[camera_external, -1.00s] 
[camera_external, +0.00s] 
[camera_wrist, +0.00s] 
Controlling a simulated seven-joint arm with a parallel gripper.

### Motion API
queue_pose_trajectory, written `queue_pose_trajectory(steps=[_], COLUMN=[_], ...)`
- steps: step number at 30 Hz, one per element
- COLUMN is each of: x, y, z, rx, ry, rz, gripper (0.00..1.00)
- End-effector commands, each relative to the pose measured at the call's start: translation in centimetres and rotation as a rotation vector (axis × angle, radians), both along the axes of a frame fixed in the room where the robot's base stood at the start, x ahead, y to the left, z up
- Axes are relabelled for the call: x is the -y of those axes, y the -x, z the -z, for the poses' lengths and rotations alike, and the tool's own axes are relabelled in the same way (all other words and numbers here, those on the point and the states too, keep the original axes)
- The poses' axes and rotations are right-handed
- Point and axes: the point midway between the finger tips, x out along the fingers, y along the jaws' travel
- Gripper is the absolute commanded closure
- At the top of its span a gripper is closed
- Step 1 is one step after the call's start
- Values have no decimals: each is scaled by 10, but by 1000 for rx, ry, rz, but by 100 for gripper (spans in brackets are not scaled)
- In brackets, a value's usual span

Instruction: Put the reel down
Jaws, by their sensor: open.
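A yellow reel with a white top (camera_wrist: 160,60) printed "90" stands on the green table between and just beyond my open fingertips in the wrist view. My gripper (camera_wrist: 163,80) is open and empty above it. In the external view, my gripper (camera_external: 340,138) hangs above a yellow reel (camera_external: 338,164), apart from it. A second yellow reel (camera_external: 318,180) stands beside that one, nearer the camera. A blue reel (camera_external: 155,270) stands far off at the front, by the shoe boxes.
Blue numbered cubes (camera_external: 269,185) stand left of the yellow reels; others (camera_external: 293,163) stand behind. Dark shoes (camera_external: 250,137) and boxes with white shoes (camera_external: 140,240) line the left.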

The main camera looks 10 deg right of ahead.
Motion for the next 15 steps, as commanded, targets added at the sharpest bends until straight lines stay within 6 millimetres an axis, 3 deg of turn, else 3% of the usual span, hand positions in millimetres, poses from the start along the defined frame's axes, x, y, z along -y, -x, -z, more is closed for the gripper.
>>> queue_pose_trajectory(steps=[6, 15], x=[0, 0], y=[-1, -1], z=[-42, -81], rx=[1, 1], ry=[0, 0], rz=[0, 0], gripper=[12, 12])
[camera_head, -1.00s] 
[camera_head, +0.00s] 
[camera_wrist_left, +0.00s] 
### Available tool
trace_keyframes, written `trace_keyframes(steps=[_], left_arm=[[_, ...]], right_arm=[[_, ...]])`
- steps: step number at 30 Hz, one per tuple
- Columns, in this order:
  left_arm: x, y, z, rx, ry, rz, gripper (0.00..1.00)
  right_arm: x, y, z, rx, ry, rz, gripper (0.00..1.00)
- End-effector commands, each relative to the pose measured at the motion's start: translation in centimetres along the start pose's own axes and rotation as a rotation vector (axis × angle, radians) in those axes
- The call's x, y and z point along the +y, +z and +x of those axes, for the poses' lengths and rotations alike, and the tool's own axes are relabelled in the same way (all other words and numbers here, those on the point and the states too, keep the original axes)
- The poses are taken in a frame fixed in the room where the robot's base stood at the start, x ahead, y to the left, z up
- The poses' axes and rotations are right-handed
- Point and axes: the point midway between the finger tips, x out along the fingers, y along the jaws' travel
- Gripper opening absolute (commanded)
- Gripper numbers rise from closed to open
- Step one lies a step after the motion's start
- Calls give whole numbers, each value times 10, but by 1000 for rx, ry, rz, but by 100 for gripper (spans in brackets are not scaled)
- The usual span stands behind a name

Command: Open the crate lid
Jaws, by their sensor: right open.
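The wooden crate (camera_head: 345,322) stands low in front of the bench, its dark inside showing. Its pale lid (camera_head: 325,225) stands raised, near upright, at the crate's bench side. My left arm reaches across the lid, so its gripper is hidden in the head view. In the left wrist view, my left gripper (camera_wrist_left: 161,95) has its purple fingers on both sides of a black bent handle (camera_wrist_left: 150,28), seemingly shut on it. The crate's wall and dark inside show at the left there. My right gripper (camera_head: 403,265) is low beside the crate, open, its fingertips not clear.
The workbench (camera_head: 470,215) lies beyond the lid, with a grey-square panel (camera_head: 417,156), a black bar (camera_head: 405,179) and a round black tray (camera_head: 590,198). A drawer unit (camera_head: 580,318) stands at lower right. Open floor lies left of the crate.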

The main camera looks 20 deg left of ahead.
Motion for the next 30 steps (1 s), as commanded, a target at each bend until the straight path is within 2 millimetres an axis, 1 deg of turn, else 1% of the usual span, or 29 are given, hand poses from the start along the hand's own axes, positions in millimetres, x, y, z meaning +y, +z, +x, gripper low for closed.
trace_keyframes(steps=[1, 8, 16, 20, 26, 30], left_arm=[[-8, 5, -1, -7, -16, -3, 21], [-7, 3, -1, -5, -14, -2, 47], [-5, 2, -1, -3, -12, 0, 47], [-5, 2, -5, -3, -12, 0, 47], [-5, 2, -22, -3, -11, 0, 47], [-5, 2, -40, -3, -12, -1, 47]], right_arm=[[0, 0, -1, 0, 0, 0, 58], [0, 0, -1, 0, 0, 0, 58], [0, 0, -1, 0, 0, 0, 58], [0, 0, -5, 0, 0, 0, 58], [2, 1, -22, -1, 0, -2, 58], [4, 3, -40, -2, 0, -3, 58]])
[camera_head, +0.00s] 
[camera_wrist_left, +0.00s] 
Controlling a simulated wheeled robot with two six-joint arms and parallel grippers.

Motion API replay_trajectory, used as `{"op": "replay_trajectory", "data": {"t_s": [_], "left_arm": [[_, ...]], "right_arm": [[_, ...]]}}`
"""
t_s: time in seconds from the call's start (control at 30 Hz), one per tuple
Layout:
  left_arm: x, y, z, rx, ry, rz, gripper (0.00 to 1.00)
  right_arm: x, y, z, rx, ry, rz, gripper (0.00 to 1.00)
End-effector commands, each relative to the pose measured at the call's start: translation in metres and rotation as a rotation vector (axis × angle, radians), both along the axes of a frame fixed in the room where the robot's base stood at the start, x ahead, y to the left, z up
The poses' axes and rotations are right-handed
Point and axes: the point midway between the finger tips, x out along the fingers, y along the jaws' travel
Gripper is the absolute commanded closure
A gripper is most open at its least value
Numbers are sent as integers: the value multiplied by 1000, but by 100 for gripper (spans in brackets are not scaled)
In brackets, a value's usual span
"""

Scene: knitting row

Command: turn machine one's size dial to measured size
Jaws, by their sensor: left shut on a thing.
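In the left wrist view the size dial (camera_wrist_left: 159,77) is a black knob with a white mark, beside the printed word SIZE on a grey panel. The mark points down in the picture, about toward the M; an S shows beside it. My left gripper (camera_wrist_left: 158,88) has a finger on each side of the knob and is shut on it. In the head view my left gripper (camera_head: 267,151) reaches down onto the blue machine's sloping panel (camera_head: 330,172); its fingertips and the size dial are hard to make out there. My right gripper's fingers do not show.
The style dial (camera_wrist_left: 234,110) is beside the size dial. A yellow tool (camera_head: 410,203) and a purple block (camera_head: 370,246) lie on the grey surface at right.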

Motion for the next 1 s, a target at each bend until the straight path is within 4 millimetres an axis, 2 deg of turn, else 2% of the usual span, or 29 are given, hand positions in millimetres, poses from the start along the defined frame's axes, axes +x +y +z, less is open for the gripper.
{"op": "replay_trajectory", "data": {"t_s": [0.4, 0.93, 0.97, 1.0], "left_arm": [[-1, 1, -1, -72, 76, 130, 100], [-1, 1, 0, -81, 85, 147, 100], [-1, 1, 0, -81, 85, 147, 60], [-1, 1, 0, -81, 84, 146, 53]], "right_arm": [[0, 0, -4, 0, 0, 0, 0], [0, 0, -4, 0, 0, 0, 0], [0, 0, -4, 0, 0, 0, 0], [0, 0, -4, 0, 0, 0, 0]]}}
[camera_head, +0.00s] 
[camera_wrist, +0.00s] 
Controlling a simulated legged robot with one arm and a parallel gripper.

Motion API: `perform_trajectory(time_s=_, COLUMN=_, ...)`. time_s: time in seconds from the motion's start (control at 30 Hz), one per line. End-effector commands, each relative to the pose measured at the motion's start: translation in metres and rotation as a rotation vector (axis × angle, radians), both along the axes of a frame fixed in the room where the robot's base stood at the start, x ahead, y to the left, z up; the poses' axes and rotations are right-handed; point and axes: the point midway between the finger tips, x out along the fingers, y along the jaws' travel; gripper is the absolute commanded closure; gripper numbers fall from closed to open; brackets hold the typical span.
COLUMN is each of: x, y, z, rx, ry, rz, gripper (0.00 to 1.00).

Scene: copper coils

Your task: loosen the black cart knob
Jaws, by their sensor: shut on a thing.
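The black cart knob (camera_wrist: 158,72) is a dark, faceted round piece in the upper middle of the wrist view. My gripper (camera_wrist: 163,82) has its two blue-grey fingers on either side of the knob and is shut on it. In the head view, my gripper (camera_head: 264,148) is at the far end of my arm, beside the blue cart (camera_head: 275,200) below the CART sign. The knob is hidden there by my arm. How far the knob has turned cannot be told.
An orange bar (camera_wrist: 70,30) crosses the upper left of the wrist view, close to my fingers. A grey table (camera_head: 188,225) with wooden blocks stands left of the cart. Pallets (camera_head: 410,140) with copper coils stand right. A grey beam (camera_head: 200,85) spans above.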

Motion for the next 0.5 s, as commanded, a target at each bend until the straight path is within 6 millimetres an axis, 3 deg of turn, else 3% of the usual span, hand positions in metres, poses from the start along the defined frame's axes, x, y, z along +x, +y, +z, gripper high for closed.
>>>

......

**WHAT IS ASKED**
Look back at the entries above. Retype the line with "- In brackets, a value's usual span", the line with "right_arm: x, y, z, rx, ry, rz, gripper (0.00..1.00)", and all lines in between.

**REPLY**
- In brackets, a value's usual span

Instruction: Put the reel down
Jaws, by their sensor: open.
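A yellow reel with a white top (camera_wrist: 160,60) printed "90" stands on the green table between and just beyond my open fingertips in the wrist view. My gripper (camera_wrist: 163,80) is open and empty above it. In the external view, my gripper (camera_external: 340,138) hangs above a yellow reel (camera_external: 338,164), apart from it. A second yellow reel (camera_external: 318,180) stands beside that one, nearer the camera. A blue reel (camera_external: 155,270) stands far off at the front, by the shoe boxes.
Blue numbered cubes (camera_external: 269,185) stand left of the yellow reels; others (camera_external: 293,163) stand behind. Dark shoes (camera_external: 250,137) and boxes with white shoes (camera_external: 140,240) line the left.

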The main camera looks 10 deg right of ahead.
Motion for the next 15 steps, as commanded, targets added at the sharpest bends until straight lines stay within 6 millimetres an axis, 3 deg of turn, else 3% of the usual span, hand positions in millimetres, poses from the start along the defined frame's axes, x, y, z along -y, -x, -z, more is closed for the gripper.
>>> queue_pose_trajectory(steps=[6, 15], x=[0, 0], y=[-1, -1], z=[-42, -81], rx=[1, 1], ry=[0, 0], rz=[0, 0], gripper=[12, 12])
[camera_head, -1.00s] 
[camera_head, +0.00s] 
[camera_wrist_left, +0.00s] 
### Available tool
trace_keyframes, written `trace_keyframes(steps=[_], left_arm=[[_, ...]], right_arm=[[_, ...]])`
- steps: step number at 30 Hz, one per tuple
- Columns, in this order:
  left_arm: x, y, z, rx, ry, rz, gripper (0.00..1.00)
  right_arm: x, y, z, rx, ry, rz, gripper (0.00..1.00)

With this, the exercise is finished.